কাস্টার্ড ফালুদা
Custard Falooda
Custard falooda, now part of my dessert repertoire! |
I had to think twice before trying falooda for the first time. Someone had brought some home in a plastic container, and the folks were eagerly trying to make me sample a spoonful. I was probably around 10, and had never before encountered noodles floating in milk before. The dish's additional components of bright green jelly and slimy tapioca pearls just freaked me out - here was seemingly a dessert from outer space. In truth, however, falooda is apparently an import of faloodeh from Persia and has mutated into numerous variations in Bangladesh. While toppings can vary (nuts, fruit, jelly etc.), the common theme in almost every version I've had is a sweet rose-milk base, vermicelli and vanilla ice cream. Then last winter I visited Star Kebab, where they served me a very rich version based on custard. I was intrigued - they omitted ice cream to avoid being overpowering, but brought in crushed ice to preserve the cold dessert factor.

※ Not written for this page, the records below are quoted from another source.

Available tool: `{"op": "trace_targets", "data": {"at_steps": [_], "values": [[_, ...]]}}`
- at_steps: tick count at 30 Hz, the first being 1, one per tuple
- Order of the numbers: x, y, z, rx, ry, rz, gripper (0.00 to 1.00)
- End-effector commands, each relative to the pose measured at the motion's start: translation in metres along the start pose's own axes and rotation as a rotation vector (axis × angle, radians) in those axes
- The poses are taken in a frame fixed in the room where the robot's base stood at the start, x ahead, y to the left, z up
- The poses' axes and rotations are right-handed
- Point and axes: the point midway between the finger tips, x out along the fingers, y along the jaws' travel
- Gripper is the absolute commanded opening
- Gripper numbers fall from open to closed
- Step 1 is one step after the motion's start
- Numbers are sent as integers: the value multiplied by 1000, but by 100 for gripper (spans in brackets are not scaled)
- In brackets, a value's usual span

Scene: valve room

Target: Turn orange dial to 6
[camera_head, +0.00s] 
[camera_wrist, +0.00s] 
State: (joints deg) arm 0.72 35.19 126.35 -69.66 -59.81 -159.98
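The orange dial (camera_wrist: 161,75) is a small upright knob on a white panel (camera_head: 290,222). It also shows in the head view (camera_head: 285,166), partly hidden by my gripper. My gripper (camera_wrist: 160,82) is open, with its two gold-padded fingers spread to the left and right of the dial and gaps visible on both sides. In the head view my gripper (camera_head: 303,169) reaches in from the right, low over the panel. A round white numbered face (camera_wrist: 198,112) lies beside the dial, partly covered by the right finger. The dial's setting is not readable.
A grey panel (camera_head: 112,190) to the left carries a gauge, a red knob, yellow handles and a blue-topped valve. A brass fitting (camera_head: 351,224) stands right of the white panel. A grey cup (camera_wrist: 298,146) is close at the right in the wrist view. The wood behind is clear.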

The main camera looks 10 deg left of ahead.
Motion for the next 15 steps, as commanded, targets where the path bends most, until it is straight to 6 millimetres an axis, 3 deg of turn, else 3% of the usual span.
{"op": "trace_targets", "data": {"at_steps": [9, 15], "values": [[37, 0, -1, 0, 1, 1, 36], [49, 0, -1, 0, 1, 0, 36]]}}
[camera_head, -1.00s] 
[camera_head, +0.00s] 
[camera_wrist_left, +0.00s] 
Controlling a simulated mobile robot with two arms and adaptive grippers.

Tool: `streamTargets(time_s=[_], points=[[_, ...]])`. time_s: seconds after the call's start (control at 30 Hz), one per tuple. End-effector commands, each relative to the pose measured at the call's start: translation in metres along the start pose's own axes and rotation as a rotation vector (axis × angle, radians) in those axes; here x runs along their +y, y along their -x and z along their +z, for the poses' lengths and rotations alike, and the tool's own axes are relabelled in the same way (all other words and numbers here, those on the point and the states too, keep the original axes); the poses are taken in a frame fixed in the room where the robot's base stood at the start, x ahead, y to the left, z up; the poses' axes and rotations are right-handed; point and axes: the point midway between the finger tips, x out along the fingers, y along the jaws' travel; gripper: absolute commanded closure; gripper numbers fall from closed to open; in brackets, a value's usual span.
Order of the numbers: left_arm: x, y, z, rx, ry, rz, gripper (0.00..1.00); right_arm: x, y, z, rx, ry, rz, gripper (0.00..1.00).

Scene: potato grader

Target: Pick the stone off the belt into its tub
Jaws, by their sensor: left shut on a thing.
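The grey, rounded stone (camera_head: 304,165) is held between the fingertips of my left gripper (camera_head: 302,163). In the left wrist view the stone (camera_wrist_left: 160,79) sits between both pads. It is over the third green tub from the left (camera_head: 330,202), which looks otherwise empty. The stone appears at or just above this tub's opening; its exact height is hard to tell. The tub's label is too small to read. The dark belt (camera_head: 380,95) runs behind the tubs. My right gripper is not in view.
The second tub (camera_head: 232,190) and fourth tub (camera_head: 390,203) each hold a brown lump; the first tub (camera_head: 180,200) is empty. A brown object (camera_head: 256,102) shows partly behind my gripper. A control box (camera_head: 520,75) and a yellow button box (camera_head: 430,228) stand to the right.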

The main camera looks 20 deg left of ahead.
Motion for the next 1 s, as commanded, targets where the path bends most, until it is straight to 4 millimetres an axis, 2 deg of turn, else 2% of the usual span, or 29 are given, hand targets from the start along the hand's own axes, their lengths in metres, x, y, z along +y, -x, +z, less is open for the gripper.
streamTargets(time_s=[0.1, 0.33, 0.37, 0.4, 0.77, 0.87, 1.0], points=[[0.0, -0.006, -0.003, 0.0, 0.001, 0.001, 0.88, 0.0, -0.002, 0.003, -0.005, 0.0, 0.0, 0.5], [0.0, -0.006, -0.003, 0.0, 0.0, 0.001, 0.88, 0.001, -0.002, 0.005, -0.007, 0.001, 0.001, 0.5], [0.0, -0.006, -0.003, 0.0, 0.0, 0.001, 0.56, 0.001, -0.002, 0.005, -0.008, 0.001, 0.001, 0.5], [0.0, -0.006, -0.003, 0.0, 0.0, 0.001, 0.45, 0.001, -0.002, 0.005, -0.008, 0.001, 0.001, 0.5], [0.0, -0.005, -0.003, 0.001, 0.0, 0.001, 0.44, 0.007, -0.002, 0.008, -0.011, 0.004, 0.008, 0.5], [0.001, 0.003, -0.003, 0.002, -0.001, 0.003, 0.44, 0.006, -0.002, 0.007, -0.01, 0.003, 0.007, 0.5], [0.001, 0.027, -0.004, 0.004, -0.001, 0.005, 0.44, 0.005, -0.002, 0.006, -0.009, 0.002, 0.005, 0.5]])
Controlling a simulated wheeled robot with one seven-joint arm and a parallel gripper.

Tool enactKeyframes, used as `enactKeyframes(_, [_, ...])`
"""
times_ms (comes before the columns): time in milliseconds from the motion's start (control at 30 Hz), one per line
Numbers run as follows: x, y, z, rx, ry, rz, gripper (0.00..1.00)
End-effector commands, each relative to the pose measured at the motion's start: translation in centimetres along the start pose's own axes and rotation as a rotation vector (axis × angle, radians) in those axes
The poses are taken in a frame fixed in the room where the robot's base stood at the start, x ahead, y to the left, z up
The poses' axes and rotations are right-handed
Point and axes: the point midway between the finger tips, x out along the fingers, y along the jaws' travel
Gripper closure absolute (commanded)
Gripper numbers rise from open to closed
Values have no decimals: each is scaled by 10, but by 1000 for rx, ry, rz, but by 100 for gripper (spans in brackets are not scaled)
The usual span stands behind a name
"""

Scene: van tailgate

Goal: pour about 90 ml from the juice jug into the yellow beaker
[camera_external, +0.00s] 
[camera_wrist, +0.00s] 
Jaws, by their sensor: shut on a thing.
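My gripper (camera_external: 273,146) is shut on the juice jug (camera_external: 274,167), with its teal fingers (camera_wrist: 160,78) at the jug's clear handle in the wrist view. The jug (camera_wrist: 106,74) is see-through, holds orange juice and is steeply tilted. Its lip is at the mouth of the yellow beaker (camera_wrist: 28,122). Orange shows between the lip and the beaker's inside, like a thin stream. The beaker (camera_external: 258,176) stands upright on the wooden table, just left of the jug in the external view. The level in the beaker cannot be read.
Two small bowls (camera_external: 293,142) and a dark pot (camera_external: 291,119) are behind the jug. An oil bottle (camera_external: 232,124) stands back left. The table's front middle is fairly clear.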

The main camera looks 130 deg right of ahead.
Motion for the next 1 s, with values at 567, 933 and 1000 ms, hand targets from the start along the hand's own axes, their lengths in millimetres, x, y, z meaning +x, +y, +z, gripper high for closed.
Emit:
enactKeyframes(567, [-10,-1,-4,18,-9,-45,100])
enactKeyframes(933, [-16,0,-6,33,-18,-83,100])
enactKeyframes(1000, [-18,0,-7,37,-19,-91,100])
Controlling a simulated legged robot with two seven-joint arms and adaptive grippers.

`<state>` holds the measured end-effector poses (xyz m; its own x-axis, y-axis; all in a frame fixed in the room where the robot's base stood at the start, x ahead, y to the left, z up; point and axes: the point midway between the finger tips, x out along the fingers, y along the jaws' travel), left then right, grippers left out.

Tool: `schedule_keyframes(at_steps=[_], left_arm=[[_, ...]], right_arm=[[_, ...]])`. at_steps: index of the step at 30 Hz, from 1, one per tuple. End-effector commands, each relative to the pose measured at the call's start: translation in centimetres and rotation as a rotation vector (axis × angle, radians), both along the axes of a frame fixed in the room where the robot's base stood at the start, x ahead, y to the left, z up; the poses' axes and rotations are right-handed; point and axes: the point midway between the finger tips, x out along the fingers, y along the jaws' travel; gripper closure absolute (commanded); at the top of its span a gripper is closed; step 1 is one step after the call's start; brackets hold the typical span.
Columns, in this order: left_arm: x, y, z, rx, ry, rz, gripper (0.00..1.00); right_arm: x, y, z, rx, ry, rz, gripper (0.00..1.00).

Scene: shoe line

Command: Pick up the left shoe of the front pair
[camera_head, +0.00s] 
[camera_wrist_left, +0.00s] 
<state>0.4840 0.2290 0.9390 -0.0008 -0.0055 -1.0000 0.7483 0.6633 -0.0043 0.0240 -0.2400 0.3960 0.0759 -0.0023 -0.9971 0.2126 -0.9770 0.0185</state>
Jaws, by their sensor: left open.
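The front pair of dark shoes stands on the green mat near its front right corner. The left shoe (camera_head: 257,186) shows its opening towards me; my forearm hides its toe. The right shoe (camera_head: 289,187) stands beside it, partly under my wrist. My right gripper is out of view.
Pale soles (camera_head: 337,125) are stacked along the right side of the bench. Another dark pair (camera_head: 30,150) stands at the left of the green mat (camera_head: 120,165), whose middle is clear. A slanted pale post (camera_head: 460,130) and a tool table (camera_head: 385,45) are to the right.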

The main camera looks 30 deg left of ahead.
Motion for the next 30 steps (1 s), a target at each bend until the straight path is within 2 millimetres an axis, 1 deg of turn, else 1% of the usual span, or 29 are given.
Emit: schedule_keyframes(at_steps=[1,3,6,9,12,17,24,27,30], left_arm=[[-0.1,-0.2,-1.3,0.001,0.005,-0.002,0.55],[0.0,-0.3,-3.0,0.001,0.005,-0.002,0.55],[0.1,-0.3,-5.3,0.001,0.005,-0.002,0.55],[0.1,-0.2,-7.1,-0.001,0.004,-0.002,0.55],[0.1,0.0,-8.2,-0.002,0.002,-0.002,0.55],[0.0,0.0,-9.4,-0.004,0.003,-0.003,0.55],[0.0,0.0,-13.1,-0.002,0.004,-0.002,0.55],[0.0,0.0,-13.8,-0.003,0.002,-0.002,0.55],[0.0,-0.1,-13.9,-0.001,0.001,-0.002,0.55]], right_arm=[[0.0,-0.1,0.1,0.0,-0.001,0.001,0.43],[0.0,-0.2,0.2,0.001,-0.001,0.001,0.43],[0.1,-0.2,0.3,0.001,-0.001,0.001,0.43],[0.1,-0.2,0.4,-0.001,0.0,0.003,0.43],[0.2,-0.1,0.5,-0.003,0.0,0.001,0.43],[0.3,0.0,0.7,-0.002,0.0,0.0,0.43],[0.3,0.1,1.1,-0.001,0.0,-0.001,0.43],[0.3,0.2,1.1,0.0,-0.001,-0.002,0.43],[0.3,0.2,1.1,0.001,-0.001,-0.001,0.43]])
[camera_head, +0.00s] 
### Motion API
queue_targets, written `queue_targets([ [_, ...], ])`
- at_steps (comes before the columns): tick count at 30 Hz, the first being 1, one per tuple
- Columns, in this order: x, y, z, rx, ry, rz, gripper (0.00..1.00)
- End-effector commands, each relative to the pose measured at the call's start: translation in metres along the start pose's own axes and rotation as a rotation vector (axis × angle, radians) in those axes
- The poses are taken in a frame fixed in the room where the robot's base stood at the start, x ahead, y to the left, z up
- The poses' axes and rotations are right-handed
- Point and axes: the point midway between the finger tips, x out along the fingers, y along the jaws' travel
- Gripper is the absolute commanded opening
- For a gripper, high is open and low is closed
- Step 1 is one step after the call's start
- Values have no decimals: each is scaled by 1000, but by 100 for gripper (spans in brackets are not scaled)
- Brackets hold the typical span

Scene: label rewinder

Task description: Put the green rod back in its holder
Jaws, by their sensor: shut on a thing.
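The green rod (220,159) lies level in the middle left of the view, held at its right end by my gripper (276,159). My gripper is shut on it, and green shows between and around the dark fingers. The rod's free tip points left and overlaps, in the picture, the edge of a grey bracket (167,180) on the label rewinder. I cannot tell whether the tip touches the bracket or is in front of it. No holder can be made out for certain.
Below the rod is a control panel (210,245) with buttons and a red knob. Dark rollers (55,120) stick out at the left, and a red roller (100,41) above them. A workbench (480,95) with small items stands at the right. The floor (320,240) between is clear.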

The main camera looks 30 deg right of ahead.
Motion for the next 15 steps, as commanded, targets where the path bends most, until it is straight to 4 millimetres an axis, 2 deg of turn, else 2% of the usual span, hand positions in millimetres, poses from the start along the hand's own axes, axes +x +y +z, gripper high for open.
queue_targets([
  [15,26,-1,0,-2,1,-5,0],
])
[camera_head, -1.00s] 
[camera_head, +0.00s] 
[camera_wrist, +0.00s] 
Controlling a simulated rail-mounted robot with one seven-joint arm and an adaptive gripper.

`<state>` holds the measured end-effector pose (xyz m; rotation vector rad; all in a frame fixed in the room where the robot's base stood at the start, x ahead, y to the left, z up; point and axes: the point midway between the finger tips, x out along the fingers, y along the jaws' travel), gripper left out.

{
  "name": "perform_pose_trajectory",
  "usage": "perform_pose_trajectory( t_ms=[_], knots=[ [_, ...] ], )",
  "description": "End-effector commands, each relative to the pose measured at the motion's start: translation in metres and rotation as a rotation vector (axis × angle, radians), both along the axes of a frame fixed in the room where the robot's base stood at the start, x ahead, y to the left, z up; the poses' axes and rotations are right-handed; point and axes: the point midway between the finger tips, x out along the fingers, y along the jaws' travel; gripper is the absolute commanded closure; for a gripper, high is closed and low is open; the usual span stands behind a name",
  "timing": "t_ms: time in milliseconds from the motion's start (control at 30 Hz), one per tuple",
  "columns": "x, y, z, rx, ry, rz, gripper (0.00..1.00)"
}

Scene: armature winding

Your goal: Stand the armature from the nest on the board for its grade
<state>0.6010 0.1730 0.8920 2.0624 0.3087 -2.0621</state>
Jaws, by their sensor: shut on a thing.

I decided to recreate the dish as accurately as possible, partly just to see if I could but also because I thought it would be something special to make around Eid. The custard recipe below is my mom's - in the past cream was difficult to procure in Bangladesh, and leaving the egg white in instead helps thicken the sauce. I also loathe to throw food away, so there's also that. Another thing that surprised me about England was how sugar-free all the custard is, and the extra sweetness is courtesy of the style of custard I grew up with. Bear in mind in this recipe the custard will be providing the majority of the sugar, rather than being an accompaniment for cake or pie. My favourite custard also smells nothing like egg, hence the generous lashings of (weak) vanilla essence and some nutmeg. I limited the rosewater to the jelly, mostly because I thought rose-flavoured custard would be just a little too overwhelming. I was quite happy with the result, although in the future I'll probably skip the jelly and the pearls and just go with fruits, nuts and noodles to keep my life simple.